Doç. Dr. Ali Burak Darıcılı, sözü Mahmur-Kerkük-Süleymaniye sahasının sözde genel sorumlusu terörist Mehmet Erdoğan'a yönelik operasyona getirerek şunları ifade etti:
"Hem Irak'ın iç bölgeleri gibi riskli bir alanda görev icra edeceksiniz hem de tek bir sivilin kılına dahi zarar vermeyeceksiniz... Nereden bakarsanız bakın büyük iş. Bu operasyon MİT'in SİHA'lar vasıtasıyla ulaştığı operasyonel kapasiteyi göstermesi bakımından da çok önemli"

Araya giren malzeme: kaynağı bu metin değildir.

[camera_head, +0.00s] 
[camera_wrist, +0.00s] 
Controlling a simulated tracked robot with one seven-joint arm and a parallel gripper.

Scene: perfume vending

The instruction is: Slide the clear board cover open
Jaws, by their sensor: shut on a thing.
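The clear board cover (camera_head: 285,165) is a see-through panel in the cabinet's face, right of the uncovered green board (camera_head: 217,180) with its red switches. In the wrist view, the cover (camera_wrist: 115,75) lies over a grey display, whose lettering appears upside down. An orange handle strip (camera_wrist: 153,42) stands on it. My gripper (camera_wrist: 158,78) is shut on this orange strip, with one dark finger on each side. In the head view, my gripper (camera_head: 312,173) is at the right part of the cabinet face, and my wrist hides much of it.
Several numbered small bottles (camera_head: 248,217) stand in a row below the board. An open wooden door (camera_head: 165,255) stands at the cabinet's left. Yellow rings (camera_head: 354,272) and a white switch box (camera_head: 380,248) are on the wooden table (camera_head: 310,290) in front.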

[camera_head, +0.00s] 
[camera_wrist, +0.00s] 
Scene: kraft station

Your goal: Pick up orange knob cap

BU TÜR OPERASYONLARDA SÜREÇ NASIL İŞLİYOR?
MİT'in, TSK'nın ya da Emniyet birimlerinin nokta operasyonlarının arka planında meşakkatli bir süreç olduğunu tahmin ediliyor. Musul'daki işin MİT'in kontr/terörizm faaliyetleri kapsamında izlediği operasyonel faaliyet stratejisinin aynası olabileceğini kaydeden Darıcalı, sürecin muhtemel aşamalarından bahsederek sözlerini şöyle sürdürüyor:
"Bu operasyonel faaliyet esnasında hedef olarak kabul edilen şahısların öncelikle bulundukları yerler çeşitli istihbarat toplama vasıtalarıyla tespit edilir... Bu örnekte terörist Mehmet Erdoğan için de süreç bu şekilde başlamıştır. Birinci aşamasının tamamlanması akabinde hedef şahsın yol güzergahları, beraberindeki şahıslar, araçları ve gitmek istedikleri yerle ilgili bilgilere erişilme süreci başlar. İkinci aşamanın da tamamlanmasıyla birlikte, hedef şahıslarla ilgili olarak İHA'lar vasıtasıyla gerçekleştirilen takip ve gözetleme faaliyetleri ile sürekli olarak istihbarat temin edilir. Ve son aşamada operasyonel faaliyet sonuçlandırılır..."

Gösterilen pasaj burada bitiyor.